Here is the stark reality of this year's ALCS: the Texas Rangers are no joke.
The Rangers' victory over the Yankees, just like their victory over the Rays before them, was no Cinderella story, no David slaying Goliath, no little engine that could. They didn't do it because they had more heart. They didn't do it because they were gutsy. They didn't do it because they slowed the game down, took it one pitch at a time, or let the game come to them.
The Texas Rangers beat the New York Yankees because they are a better team. They have better pitching, better hitting, and better defense. So they won.
The names on the jerseys- both front and back- are the only reasons anyone would say otherwise. The New York Yankees. The Bronx Bombers. The team of Ruth, Mantle, and DiMaggio. The team with all the money, not to mention the most World Series championships of all time. And now, if the Yankees were to put names on the back of their jerseys, you'd see Jeter, Teixeira, Rodriguez, Sabathia, Pettitte, Rivera, Posada, Cano. These are some of the most feared players in postseason baseball today, either because of sheer skill, postseason experience, or both.
But the Texas Rangers? A team that was auctioned in the middle of the season? As for the backs of the jerseys, Lee, Hamilton, Guerrero, Cruz, Young, Wilson, Lewis, Feliz, and Molina? The first two inspire fear, to be sure, and the rest are mostly good ballplayers. But they aren't the Yankees.
Or so it was thought. But in the course of six games, the Yankees looked thoroughly overmatched. One good inning in game 1 got them a W, and some impressive damage control in game 5 got them another. Otherwise it was all Rangers, all the time.
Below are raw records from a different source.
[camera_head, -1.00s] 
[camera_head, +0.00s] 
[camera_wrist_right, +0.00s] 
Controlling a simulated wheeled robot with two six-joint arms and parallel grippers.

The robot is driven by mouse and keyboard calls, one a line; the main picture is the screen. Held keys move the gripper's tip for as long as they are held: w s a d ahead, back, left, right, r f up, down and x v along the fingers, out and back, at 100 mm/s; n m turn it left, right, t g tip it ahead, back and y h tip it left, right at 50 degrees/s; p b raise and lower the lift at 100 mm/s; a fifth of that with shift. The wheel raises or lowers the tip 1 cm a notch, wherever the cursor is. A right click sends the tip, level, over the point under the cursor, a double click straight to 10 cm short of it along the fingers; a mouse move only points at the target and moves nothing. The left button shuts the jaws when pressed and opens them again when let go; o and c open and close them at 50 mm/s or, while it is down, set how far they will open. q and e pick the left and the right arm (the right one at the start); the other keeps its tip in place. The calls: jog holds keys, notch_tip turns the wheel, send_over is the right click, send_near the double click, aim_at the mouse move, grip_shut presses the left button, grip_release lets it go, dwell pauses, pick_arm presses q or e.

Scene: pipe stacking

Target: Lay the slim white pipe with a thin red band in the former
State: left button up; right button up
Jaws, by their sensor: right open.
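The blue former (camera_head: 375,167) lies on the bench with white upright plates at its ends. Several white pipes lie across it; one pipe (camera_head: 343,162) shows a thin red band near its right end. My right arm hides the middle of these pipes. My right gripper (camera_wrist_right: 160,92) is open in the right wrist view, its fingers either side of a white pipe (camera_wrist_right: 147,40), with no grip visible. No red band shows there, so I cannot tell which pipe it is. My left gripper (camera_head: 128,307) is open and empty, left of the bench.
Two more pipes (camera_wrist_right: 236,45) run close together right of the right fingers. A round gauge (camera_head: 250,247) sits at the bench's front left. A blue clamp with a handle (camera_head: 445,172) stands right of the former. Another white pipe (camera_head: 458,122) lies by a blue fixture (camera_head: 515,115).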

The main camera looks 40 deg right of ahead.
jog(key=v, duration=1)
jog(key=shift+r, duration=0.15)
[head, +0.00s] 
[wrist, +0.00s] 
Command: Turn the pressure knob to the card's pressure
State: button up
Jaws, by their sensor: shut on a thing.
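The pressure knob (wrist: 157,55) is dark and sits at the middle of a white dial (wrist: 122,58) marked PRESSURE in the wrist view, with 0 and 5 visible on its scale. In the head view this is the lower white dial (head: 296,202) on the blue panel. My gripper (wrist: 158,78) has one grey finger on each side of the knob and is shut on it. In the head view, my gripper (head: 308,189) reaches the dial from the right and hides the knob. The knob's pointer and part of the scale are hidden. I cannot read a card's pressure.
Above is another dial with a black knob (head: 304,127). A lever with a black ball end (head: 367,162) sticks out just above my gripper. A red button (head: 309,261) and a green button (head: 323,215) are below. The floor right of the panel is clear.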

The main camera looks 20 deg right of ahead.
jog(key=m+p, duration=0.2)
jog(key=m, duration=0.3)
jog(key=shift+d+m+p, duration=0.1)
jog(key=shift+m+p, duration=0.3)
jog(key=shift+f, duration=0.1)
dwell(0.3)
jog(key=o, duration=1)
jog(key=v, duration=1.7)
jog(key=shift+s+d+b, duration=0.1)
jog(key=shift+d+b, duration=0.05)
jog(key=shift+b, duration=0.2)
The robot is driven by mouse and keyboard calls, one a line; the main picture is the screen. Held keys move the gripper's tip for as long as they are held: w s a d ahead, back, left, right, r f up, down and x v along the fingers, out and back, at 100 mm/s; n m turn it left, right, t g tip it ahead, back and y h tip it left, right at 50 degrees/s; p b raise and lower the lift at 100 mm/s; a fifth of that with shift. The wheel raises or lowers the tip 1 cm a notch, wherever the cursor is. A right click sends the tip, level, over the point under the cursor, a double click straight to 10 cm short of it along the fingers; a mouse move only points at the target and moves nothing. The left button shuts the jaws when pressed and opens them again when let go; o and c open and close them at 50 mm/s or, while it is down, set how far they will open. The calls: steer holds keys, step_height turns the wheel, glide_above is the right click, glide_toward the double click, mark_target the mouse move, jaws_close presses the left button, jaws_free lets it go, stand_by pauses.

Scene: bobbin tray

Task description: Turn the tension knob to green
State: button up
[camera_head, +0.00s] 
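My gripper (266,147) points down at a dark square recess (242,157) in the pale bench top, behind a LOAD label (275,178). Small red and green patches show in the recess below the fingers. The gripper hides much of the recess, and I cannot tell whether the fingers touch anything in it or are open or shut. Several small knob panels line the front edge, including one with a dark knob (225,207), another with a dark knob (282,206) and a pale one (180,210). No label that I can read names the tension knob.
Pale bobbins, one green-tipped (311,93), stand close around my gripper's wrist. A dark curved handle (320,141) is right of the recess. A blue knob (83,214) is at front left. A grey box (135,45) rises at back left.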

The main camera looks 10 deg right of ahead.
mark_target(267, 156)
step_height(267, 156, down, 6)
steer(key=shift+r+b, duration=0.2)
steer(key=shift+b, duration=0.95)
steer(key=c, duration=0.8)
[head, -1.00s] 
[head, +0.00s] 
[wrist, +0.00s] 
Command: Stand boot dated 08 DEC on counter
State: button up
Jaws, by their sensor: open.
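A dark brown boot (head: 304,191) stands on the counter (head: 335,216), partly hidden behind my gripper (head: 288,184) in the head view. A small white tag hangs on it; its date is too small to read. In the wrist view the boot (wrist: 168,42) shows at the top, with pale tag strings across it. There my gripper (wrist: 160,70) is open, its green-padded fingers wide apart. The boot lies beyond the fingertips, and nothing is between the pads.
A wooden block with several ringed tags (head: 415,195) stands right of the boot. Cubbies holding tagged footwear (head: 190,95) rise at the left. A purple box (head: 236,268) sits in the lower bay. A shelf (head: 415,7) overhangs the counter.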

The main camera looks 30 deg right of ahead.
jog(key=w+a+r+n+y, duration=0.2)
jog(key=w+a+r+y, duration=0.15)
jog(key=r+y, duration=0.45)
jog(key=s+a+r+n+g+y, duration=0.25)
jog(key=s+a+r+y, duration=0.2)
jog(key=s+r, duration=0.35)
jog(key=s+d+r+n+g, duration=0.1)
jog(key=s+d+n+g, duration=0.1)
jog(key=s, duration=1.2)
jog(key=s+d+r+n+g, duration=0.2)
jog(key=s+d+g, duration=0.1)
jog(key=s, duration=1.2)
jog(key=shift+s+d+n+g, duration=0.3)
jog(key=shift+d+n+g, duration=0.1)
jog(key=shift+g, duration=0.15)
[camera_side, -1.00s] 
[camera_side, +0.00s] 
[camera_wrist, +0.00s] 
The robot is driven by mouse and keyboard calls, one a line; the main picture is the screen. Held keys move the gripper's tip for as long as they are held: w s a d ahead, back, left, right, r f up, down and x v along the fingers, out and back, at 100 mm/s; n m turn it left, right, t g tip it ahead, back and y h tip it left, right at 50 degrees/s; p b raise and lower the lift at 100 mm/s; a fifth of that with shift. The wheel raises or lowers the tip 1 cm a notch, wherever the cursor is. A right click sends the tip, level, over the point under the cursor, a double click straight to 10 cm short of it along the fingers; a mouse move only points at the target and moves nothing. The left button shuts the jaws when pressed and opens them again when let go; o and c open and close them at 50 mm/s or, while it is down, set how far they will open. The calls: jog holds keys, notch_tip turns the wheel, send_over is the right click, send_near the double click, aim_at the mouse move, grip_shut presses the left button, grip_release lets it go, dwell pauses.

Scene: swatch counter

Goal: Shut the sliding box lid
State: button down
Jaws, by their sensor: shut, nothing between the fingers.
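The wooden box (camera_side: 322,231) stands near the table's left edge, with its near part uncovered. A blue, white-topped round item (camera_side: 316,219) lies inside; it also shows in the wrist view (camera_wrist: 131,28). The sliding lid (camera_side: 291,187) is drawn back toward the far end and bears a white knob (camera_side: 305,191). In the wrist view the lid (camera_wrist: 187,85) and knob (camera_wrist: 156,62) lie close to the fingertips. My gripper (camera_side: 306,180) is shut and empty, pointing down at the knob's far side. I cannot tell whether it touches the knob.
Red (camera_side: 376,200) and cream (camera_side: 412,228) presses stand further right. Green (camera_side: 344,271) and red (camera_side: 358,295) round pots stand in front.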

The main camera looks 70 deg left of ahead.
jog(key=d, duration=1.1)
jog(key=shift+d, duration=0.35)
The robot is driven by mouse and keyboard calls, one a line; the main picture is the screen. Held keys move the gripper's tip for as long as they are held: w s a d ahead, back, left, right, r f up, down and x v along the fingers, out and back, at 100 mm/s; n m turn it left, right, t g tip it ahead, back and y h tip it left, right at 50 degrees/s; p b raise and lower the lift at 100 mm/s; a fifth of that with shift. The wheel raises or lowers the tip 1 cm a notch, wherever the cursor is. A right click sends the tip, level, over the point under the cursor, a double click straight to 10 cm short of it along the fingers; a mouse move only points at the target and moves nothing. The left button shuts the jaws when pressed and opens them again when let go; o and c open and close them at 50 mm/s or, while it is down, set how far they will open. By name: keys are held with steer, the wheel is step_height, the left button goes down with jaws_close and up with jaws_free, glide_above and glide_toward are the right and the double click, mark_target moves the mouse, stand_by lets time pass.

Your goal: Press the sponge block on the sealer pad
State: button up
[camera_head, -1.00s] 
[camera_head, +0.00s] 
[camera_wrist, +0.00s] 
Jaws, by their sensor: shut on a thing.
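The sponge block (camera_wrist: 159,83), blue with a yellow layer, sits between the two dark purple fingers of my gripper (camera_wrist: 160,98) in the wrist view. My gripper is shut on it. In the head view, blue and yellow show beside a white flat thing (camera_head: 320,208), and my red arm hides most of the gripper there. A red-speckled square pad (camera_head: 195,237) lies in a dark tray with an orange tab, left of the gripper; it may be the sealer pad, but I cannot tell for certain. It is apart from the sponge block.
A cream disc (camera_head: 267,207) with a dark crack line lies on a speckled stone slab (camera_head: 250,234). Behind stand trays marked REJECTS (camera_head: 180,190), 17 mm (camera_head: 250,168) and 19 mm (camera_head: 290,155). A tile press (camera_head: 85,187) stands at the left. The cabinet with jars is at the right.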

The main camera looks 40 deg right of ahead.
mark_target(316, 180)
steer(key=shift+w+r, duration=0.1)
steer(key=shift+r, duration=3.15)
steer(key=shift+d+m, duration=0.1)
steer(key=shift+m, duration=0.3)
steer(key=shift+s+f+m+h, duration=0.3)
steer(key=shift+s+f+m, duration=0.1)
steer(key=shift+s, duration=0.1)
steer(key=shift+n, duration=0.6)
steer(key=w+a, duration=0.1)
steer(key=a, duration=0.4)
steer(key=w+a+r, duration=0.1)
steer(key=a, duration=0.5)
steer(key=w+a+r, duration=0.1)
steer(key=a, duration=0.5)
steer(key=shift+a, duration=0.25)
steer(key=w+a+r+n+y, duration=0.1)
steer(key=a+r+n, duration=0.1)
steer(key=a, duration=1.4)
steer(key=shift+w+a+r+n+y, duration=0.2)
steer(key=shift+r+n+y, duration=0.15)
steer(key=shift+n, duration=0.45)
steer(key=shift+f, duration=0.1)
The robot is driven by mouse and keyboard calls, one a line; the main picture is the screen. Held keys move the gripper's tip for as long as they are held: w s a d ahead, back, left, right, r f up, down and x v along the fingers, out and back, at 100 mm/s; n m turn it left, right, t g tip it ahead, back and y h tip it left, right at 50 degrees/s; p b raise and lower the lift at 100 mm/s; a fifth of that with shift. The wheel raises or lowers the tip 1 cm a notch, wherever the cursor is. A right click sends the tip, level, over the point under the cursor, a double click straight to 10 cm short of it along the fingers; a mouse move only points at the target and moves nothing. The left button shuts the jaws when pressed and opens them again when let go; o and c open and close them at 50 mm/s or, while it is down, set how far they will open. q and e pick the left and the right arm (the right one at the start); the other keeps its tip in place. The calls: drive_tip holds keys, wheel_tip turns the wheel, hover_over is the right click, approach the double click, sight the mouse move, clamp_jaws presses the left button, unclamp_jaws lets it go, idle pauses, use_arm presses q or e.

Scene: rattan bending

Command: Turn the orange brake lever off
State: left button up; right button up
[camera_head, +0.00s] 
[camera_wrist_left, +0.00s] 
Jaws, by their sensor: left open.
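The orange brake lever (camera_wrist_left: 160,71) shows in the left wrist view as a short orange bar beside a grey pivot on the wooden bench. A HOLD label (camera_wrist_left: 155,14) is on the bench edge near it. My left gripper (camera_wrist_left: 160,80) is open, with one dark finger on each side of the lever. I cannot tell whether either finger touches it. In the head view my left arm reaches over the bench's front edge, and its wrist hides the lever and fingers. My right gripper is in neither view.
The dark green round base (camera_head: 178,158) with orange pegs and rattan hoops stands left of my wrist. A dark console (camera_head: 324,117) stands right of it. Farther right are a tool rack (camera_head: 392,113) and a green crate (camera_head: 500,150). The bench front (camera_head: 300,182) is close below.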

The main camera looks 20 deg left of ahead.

The thing is, we should not be all that surprised. Glance down the stat lines of the Rangers current roster and look not only at the downright ridiculous numbers of Josh Hamilton (by far a better, more complete hitter than any player on the Yankees), but check out the lines of Vlad Guerrero, Nelson Cruz, Michael Young, and even David Murphy, Ian Kinsler, Elvis Andrus, and Mitch Moreland. Add in role players like Julio Borbon and Jeff Francoeur, and you end up with an incredibly complete lineup. For example, sure Borbon hit for a low average, but he runs incredibly well. Sure Francoeur should never face a right-handed major league pitcher, but he eats up lefties. Sure Moreland only hit .255, but even as a rookie his OBP was over a hundred points higher at .364.
You can do the same with pitching. Again, Colby Lewis, C. J. Wilson, Tommy Hunter, Darren Oliver, Darren O'Day, and Neftali Feliz are not names that scare you. But one look at the numbers shows that they probably should a little more than they do.
This last off-season I remember hearing an interview with Mike Scioscia in which Scioscia said that he thinks the AL West is the toughest division in baseball. You scoff at first, but Scioscia trotted out the stat that over the last 5 years to that point, the AL West fared better as a whole against every other division than any of the others- the AL East included. After watching the Rangers manhandle the Rays and Yankees, it is hard to disagree. The Rangers are the cream of the American League crop. And considering that other than Cliff Lee (who could re-sign, but probably won't), the core is staying together, the Rangers should be able to make a name for themselves.